### EXERCISE DESCRIPTION
Quote only the lines from the top of the listing below down to and including the line with "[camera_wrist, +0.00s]".

### SOURCE MATERIAL

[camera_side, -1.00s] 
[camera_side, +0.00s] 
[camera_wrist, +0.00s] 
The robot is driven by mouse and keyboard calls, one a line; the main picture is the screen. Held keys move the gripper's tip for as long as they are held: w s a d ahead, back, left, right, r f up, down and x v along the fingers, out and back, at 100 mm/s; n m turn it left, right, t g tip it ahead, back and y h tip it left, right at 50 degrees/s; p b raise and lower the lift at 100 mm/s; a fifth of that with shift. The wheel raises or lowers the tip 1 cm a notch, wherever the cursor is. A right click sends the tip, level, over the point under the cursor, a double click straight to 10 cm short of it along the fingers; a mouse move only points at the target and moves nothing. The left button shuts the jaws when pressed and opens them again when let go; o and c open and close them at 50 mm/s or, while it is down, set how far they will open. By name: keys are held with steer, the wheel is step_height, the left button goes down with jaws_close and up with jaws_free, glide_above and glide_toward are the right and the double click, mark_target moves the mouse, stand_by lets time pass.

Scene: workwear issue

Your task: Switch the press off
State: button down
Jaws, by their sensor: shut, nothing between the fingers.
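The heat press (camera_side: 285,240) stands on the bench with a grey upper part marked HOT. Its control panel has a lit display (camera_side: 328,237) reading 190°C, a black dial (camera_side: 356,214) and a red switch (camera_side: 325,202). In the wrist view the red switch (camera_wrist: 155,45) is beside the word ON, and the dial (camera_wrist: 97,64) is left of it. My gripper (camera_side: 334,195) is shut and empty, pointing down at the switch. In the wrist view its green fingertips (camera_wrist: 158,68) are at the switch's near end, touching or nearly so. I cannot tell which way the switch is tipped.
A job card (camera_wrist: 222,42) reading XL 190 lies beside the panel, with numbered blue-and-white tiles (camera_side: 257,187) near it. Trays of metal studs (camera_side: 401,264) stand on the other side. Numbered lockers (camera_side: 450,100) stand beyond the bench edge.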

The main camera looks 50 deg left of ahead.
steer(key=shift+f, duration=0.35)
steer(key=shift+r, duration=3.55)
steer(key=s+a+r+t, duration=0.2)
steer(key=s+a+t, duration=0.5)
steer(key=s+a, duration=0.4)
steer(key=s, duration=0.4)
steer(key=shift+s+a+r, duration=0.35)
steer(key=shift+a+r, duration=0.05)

### WRITTEN ANSWER
[camera_side, -1.00s] 
[camera_side, +0.00s] 
[camera_wrist, +0.00s] 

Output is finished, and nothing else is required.